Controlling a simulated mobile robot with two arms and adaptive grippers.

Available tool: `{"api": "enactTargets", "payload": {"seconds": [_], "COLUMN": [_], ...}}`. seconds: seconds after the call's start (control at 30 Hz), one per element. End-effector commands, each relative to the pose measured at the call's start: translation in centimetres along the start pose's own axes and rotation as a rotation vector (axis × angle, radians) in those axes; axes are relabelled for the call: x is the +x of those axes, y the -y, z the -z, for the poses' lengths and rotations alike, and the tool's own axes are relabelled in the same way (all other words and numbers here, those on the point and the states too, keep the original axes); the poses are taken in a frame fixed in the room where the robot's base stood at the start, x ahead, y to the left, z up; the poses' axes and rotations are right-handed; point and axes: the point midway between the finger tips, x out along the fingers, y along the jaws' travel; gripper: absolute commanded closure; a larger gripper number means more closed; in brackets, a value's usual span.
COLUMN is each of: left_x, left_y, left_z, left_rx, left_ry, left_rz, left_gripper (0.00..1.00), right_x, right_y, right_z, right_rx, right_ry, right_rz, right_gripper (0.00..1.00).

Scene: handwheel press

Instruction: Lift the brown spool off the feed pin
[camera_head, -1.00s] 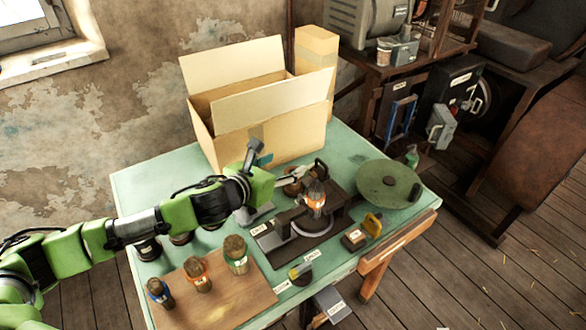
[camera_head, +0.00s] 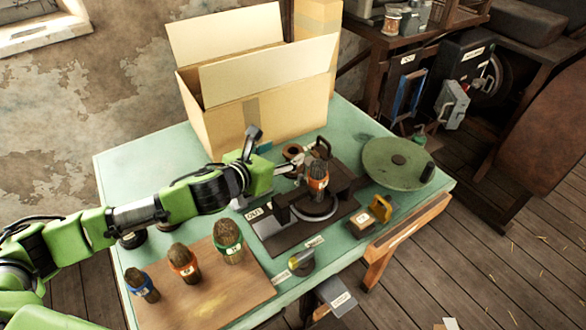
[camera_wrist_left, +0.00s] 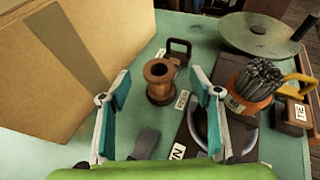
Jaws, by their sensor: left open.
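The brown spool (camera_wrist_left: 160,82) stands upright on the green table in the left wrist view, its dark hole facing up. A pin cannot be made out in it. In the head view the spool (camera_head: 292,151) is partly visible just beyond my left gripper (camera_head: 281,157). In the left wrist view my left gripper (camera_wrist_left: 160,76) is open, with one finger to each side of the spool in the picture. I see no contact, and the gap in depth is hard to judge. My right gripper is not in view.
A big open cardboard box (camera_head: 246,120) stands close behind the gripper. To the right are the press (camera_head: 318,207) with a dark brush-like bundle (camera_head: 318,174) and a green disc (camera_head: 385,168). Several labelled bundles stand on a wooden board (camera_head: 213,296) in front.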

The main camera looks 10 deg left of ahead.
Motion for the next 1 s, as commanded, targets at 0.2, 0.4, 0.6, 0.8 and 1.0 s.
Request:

---

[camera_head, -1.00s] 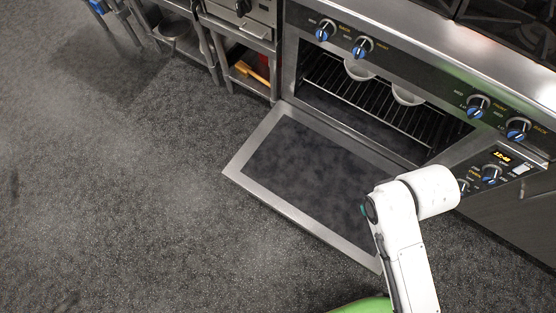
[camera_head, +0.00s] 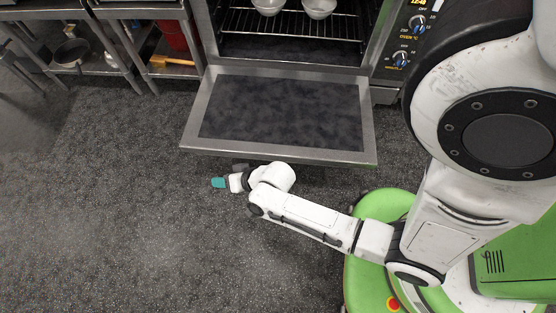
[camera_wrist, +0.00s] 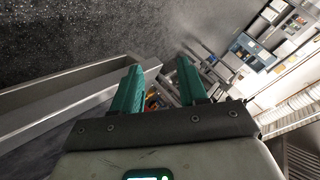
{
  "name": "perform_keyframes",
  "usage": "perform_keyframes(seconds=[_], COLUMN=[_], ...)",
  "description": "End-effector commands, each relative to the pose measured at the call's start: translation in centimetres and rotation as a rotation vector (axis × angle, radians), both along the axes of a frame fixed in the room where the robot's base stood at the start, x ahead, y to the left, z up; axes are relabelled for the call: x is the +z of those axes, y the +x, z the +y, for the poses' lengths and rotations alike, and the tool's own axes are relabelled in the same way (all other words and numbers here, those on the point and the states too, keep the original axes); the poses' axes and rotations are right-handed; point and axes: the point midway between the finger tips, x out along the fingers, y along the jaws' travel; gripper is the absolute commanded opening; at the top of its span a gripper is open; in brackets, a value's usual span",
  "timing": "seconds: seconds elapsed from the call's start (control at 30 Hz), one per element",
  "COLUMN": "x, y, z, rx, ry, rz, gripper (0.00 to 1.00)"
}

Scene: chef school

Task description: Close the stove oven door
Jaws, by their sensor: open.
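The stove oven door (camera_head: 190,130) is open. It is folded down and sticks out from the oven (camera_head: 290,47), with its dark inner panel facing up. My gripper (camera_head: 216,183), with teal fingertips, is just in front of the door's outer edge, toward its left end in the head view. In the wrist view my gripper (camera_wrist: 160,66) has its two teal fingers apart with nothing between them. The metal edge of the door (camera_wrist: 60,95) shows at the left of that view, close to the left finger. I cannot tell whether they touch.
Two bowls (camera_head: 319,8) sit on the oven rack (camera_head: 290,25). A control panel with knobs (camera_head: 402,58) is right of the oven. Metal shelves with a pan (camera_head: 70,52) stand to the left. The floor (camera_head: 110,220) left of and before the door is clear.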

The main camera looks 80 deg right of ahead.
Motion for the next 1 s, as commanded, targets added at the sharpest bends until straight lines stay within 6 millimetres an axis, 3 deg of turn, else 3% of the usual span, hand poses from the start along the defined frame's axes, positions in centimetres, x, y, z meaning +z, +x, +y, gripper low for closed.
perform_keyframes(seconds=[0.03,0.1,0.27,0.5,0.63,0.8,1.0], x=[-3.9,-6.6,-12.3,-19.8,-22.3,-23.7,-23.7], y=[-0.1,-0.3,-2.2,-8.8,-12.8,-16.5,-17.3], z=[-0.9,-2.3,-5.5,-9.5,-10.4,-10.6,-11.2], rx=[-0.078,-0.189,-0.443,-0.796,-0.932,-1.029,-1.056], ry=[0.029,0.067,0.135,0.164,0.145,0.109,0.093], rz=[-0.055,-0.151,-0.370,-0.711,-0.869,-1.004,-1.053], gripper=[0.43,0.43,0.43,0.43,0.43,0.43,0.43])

==

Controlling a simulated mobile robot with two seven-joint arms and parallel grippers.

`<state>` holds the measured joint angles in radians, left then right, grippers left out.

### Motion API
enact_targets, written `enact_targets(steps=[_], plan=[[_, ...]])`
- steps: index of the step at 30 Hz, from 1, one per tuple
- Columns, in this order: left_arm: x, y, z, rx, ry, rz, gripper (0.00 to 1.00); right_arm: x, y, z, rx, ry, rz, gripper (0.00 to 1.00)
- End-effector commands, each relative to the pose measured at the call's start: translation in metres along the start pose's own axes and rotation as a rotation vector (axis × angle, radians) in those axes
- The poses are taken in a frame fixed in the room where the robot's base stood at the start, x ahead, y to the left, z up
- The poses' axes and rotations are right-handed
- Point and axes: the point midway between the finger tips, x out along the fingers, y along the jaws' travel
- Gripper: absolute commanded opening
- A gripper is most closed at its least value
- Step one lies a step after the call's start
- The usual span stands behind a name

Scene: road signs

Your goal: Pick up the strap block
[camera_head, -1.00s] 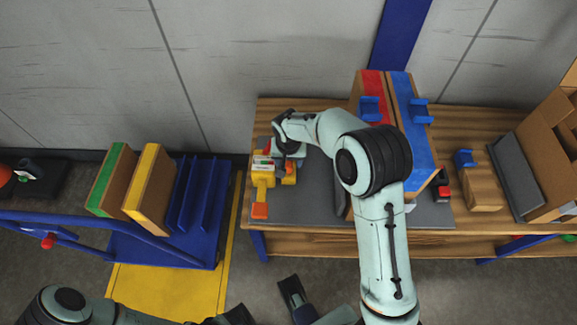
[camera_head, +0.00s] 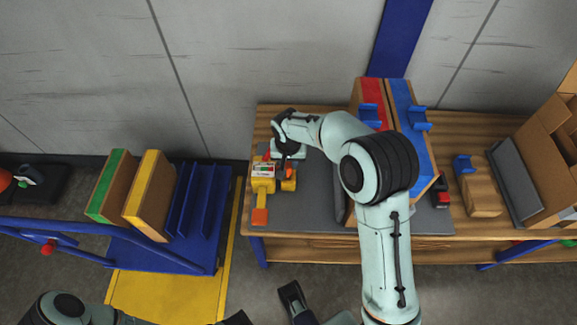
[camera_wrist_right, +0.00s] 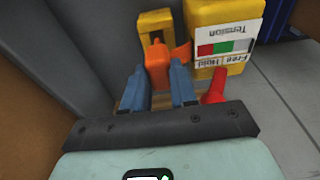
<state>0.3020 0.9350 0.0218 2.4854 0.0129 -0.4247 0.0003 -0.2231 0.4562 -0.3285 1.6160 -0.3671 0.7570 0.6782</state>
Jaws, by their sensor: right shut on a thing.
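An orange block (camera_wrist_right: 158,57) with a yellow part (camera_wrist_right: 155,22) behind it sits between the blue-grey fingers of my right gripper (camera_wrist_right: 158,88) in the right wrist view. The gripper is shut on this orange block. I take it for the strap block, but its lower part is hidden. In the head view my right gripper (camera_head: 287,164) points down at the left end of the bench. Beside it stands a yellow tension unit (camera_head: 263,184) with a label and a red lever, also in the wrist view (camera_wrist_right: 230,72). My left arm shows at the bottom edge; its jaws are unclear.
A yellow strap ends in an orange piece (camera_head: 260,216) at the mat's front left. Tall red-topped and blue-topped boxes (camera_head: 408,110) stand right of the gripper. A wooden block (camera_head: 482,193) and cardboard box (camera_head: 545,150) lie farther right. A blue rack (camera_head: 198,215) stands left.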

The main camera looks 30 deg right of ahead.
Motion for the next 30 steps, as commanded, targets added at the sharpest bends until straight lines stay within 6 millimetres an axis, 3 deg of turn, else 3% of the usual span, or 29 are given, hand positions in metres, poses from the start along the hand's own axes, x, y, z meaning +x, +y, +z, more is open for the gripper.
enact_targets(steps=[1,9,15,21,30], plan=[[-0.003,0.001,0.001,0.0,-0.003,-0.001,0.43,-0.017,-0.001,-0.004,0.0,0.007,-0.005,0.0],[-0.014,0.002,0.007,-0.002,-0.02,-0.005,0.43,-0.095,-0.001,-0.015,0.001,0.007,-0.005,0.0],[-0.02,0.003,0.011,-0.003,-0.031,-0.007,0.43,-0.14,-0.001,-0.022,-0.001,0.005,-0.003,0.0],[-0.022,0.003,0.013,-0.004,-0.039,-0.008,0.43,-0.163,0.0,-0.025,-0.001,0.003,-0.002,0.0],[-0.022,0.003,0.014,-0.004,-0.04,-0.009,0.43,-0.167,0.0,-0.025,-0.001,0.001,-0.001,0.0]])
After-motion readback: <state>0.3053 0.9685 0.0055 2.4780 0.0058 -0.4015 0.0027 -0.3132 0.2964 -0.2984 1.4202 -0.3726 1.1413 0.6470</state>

▶ **DIRECTIONS FOR THIS TASK**: Drop the images and output only the lines from the one that contains "COLUMN is each" to the one that contains "[camera_wrist_left, +0.00s]", both included.

▶ **TASK RESPONSE**:
COLUMN is each of: left_x, left_y, left_z, left_rx, left_ry, left_rz, left_gripper (0.00..1.00), right_x, right_y, right_z, right_rx, right_ry, right_rz, right_gripper (0.00..1.00).

Scene: handwheel press

Instruction: Lift the brown spool off the feed pin
[camera_head, -1.00s] 
[camera_head, +0.00s] 
[camera_wrist_left, +0.00s] 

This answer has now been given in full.